We find that there is sufficient evidence to support the denial of Laura's motion to suppress the statement she made during the third interrogation. The State met its burden of proving the constitutionality of the measures it used to secure Laura's third statement. She walked into the police station voluntarily and agreed to make a recorded statement. Because she was not in custody, the police were not required to obtain a voluntary waiver of her Miranda rights. We therefore affirm the trial court's denial of Laura's motion to suppress her third statement.[6]
Affirmed in part, reversed in part.
RILEY, J., and VAIDIK, J., concur.
*541 ORDER
This Court having heretofore handed down its opinion in this appeal on May 23, 2005 marked Memorandum Decision, Not for Publication.
Comes now the Appellant, by counsel, and files herein her Motion to Publish, alleging therein that this Court's opinion clarified a rule of Miranda law and distinguished this case from other similar cases. The Appellant alleges that this decision will help prosecutors and law enforcement throughout the state as it cautions them not to use the words "you are free to leave at any time" but then subsequently acting in a completely different way which would lead reasonable person to believe that they are in custody.
The Court having examined said Motion, having reviewed its opinion in this appeal and being duly advised, now finds that said Motion to Publish should be granted.
IT IS THEREFORE ORDERED that the Appellant's Motion to Publish is GRANTED, and this Court's opinion heretofore handed down in this cause on May 23, 2005, marked Memorandum Decision, Not for Publication, is now ordered published.
CRONE, VAIDIK, J.J., concur.
RILEY, J., dissents.
NOTES
[1] When asked why the first interrogation was not recorded, Detective Hayes stated that there was "not enough [recording] equipment to go around" that night. Tr. at 9.
[2] Detective Hayes testified that neither he nor Detective Duke told Laura that they suspected Timmy fired the gun that killed Nathan Carothers. However, Detective Hayes did admit that prior to interrogating Laura, he was aware that witnesses had identified Timmy as the shooter and that the murder was his primary focus when questioning Laura. Tr. at 36. He also testified that Laura was "uncooperative" during the first twenty to twenty-five minutes of the interrogation but was unable to recall what detectives said to Laura immediately before she began cooperating and admitted her involvement in the incident at Quail Run. Id. at 33-34. Detective Hayes's memory of this first interrogation is rather sketchy; he admitted that two and a half years later, "it's hard to remember that far back." Id. at 42.

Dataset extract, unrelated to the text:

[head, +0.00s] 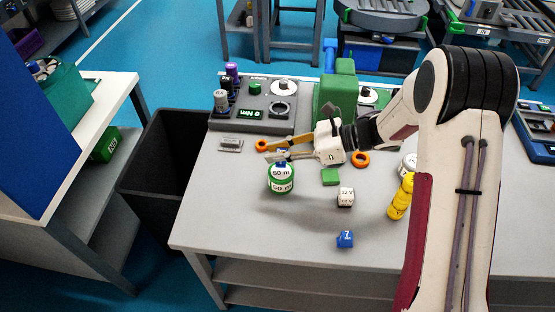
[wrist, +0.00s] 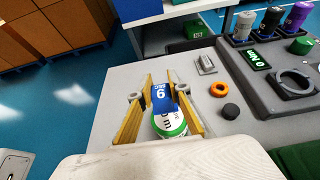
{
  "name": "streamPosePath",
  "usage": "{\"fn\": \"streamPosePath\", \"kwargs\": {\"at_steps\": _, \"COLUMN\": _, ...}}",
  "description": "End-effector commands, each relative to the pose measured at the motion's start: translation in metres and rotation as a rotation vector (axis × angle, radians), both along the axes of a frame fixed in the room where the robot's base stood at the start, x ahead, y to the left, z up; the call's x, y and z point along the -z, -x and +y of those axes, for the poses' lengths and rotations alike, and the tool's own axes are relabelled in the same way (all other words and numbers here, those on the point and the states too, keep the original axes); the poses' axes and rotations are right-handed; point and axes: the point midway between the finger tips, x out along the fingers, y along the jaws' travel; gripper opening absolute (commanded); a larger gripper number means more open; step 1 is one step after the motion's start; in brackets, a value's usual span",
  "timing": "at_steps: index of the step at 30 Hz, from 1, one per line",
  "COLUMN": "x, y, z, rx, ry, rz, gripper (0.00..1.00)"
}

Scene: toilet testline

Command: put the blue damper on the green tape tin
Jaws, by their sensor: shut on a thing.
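My gripper (head: 267,151) is shut on the blue damper (wrist: 160,98), a small blue piece with a white number on its face. The damper sits between the two yellow-brown fingers in the wrist view. In the head view the fingers and their shadow hide most of it. The green tape tin (head: 281,180), a round tin with a white "50 m" band, stands upright on the table directly below the fingertips. Its green rim (wrist: 170,133) shows just below the damper in the wrist view. I cannot tell whether the damper touches the tin's top.
The table's front left is clear.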

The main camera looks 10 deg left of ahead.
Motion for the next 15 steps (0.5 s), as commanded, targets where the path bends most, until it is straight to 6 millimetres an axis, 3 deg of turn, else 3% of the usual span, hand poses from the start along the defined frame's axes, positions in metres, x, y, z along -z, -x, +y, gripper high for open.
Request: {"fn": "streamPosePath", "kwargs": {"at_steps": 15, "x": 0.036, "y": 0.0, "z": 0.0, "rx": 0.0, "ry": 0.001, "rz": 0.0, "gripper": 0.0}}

[3] We heard oral argument in this case on January 27, 2005. We commend counsel for their well-prepared presentations, which assisted us in our deliberations.
[4] Because we find that a reasonable person in Laura's circumstances would feel she was in custody during the first and second interrogations, it is not necessary to separately address her contention that she should have been considered in custody for purposes of Miranda once she had admitted involvement in criminal activity. See State v. Linck, 708 N.E.2d 60 (Ind.Ct.App.1999) (holding that man was in custody for purposes of Miranda immediately upon admitting to police that he was smoking marijuana because a reasonable person in his circumstances would not feel free to leave). However, we note that Laura's admission to police of involvement in the Quail Run incident is another factor which militates toward a finding that Laura was "in custody" during the first and second interrogations.
[5] Because we conclude that Laura was not in custody during the third interrogation, we need not formally address the issue of whether she was properly advised of her Miranda rights. However, we do not condone the police officers' conduct in giving Laura conflicting explanations regarding the significance of her verbal waiver of those rights prior to the third interrogation. Further, though the officers' conduct surrounding the third interrogation does not rise to the level of illegality, there may be some basis for Laura's argument that she was possibly "set up" to make this third non-custodial statement after police realized they had violated Miranda during her first and second statements. It is our hope that the Columbus Police Department will err on the side of caution in the future and conduct interrogations that clearly follow the law of Miranda.
[6] We note that during oral argument, we raised the issue of whether the "fruit of the poisonous tree" doctrine applies to Laura's third statement in this case, i.e. was her third statement tainted because it arguably flowed from the first two statements which were obtained in violation of Miranda? Wong Sun v. U.S., 371 U.S. 471, 83 S.Ct. 407, 9 L.Ed.2d 441 (1963). Our own research performed following the argument indicates that the fact that Laura had "let the cat out of the bag" in her prior statements is only one factor to be considered in the totality of the circumstances when determining the voluntariness, and thus the admissibility, of her third statement. Johnson v. State, 269 Ind. 370, 380 N.E.2d 1236, 1241 (1978). See also Meadows v. State, 785 N.E.2d 1112, 1119 (Ind.Ct.App. 2003), trans. denied (holding that police officers, while questioning a person for the second time, may reference the initial statement which was obtained in violation of Miranda, but may not use the earlier statement to threaten or coerce the defendant into giving the subsequent statement).